De tu generosidad fuimos testigos quienes convivimos contigo. Cuanta moneda que traías en la bolsa desaparecía en manos de la gente que se acercaba a pedirte algo. A los niños tarahumaras que te ofrecían un mazapán les preguntabas su nombre en su idioma y de dónde venían; y ellos, asombrados, te escuchaban y respondían, les dabas el dinero que trajeras y no tomabas ningún dulce. A quien te pidiera ayuda no dudabas en darle la mano, a veces por encima de tus posibilidades. El dolor ajeno inevitablemente te movía y buscabas la manera de aminorarlo.

 

IV

La capacidad del hombre para ejercer y causar el mal te preocupaba sobre manera. Te abrumaba la facilidad con que una persona podía tornarse en un asesino, en la que podemos normalizar el mal y permitir todo tipo de atrocidades.
Te inquietaba cómo los malos sobrepasan a los demás y la forma en que el bien resulta tan invisible.

 

V

Sin saberlo fuiste uno de los justos, uno de los gawí tónara.
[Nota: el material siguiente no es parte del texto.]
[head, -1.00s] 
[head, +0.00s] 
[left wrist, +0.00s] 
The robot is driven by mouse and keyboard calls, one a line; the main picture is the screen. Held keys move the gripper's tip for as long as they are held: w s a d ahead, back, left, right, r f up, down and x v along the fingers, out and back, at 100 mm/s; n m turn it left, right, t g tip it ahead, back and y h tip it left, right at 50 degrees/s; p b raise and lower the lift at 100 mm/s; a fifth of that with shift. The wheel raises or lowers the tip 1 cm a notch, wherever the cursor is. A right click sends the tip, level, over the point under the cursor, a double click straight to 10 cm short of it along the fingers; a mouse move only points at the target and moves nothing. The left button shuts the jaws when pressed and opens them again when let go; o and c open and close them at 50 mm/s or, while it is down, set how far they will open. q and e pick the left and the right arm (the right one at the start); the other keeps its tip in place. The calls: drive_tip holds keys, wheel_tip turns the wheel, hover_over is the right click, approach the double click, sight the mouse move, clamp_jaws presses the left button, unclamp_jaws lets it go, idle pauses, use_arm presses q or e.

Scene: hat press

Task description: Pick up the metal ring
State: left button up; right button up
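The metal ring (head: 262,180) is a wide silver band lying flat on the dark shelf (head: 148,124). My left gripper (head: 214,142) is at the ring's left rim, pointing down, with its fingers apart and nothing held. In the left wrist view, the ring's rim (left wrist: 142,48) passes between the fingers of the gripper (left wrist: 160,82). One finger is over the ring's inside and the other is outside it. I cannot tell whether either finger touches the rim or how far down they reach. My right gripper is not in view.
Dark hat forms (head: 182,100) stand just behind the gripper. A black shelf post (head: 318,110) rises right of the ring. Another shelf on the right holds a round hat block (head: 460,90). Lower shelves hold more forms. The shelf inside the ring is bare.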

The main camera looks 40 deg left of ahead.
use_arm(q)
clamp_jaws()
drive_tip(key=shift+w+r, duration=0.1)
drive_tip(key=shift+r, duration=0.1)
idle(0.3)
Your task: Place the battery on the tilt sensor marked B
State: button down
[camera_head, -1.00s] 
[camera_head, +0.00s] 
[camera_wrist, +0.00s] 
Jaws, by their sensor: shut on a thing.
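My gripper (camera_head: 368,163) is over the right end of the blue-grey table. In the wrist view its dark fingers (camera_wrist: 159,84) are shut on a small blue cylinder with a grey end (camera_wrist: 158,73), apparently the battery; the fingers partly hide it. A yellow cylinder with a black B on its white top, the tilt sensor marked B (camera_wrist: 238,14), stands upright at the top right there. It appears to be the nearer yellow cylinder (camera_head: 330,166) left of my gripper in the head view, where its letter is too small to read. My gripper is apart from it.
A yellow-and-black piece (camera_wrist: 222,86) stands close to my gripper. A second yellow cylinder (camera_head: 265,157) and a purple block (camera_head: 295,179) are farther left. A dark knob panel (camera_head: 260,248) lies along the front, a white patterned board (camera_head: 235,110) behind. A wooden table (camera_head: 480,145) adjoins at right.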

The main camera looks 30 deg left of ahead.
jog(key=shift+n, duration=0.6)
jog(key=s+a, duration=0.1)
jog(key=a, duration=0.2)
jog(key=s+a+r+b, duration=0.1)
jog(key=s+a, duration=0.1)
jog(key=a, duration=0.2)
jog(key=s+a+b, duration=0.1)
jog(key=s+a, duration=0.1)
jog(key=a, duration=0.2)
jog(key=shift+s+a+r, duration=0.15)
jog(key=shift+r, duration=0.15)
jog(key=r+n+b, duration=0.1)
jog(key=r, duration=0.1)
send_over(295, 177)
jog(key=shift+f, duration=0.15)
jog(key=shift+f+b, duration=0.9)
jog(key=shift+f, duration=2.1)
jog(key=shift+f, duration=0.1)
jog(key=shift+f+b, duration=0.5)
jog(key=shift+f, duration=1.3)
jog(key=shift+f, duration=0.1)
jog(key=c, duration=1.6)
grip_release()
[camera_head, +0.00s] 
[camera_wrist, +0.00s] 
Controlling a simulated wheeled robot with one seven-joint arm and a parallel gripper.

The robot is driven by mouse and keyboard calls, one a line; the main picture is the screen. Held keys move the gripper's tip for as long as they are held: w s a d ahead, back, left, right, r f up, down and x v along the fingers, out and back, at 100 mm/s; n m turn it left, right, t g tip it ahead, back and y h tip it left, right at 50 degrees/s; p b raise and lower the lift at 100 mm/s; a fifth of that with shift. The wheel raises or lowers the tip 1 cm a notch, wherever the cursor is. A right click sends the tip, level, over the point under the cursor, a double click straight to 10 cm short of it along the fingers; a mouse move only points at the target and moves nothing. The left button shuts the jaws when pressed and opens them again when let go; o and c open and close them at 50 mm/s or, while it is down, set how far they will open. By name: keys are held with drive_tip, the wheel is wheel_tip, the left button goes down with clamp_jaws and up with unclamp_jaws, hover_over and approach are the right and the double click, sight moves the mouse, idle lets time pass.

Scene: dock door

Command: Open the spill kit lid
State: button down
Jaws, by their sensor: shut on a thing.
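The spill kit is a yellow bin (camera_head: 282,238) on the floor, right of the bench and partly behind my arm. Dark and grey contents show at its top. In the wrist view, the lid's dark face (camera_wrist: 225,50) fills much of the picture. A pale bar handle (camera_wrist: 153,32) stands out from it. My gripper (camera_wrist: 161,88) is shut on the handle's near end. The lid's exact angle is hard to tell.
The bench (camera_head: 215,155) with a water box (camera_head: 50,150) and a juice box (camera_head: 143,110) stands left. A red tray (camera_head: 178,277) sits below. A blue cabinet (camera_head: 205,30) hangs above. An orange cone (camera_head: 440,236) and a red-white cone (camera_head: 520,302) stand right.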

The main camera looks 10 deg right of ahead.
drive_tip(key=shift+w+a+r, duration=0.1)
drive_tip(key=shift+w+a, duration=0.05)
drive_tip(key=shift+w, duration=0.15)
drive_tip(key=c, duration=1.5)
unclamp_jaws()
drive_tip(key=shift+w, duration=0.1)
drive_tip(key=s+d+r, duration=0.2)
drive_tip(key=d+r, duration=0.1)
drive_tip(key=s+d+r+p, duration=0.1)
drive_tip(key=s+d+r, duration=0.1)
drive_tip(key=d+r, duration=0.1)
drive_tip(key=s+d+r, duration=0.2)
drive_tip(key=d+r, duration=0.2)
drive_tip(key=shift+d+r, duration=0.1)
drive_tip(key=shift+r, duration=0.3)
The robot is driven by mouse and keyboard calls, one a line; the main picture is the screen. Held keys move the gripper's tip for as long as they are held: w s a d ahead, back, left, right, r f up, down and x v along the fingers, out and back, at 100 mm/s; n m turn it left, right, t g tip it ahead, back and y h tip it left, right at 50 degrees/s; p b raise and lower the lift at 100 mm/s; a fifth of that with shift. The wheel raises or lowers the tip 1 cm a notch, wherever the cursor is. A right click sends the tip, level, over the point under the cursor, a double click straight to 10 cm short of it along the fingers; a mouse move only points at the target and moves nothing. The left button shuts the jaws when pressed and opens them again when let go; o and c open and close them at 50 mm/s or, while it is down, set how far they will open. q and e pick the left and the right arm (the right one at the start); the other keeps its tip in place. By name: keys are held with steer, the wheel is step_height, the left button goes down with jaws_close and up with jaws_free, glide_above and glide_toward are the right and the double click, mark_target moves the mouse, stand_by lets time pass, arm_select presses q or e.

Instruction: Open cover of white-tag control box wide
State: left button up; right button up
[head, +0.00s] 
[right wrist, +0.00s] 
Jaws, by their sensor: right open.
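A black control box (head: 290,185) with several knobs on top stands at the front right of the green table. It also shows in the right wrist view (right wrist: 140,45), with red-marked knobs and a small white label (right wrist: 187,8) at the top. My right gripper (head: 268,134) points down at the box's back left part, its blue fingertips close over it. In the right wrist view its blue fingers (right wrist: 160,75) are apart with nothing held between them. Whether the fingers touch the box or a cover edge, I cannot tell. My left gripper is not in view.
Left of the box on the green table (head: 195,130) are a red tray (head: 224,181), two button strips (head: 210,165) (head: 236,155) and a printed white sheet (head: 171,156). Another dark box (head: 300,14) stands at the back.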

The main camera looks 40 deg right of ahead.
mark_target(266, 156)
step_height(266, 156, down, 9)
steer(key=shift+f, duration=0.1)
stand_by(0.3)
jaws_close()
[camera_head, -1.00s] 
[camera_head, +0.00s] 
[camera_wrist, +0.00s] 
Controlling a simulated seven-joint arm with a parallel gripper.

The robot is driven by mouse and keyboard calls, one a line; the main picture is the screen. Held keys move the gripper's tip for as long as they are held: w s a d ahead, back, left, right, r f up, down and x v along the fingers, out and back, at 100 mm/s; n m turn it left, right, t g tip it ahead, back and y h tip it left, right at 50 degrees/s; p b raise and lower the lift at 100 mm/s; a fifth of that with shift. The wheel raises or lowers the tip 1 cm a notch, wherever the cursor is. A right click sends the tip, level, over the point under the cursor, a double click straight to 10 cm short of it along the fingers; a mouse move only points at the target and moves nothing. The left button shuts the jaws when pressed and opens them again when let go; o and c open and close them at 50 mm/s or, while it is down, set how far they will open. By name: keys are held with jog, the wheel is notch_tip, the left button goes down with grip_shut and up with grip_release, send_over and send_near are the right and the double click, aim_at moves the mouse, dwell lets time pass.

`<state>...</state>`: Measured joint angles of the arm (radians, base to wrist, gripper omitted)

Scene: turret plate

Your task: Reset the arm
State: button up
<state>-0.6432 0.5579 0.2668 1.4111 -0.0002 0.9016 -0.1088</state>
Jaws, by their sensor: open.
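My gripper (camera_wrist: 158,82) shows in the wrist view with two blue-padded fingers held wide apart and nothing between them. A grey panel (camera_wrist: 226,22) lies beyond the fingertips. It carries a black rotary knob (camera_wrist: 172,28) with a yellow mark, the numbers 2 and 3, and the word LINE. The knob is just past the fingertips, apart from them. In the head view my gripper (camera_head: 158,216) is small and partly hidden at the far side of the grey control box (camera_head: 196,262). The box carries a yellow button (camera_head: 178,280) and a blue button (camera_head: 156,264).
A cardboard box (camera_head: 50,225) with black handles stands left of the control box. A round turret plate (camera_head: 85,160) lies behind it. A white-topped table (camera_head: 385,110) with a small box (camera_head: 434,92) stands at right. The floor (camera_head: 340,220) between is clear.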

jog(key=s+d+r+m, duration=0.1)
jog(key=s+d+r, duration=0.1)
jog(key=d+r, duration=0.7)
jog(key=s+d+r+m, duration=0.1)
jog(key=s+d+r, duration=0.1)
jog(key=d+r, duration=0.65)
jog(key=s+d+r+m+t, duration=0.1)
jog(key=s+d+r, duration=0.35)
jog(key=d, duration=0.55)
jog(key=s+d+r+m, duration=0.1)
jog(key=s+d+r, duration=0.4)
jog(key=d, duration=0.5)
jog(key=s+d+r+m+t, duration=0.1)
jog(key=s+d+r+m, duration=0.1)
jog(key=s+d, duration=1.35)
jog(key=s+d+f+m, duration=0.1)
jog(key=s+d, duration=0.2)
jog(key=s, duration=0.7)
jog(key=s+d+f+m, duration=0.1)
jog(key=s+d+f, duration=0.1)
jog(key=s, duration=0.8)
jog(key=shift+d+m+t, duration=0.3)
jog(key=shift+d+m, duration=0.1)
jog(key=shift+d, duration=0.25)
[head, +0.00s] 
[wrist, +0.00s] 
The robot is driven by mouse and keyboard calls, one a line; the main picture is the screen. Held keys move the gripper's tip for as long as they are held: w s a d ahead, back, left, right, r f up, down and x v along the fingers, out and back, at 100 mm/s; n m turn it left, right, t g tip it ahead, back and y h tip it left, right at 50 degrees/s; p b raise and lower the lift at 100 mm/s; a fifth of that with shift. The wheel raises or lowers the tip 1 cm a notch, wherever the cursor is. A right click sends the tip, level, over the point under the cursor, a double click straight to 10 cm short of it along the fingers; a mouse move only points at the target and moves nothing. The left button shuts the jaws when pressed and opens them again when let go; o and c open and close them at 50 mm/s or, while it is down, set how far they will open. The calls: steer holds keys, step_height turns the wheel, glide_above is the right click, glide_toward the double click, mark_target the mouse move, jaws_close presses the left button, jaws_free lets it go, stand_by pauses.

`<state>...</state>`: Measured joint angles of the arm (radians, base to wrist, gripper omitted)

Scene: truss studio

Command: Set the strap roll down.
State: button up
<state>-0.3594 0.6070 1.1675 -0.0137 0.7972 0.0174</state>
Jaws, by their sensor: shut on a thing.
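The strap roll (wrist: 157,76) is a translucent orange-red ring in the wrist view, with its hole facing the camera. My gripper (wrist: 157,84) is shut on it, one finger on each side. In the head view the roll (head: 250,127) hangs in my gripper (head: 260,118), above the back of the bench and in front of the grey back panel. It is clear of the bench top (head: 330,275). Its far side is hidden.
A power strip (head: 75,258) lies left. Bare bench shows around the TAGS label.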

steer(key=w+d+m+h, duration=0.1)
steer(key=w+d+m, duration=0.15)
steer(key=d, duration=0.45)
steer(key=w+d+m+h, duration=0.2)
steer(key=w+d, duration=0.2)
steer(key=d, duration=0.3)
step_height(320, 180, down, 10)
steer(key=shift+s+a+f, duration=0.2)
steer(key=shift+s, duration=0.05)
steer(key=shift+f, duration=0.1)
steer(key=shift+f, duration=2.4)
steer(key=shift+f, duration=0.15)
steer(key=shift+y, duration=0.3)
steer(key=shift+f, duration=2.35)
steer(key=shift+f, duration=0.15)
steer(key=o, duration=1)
El mundo era un mejor lugar porque estabas en él y, de alguna modo, aunque ni tú ni yo creamos en divinidad alguna, tu existencia justificaba la existencia del mundo. En un sentido sostenías el mundo, eras uno de sus pilares. Ahora, que ya no estás, que ya no nos volveremos a reunir, el mundo es un lugar más inhóspito, más triste.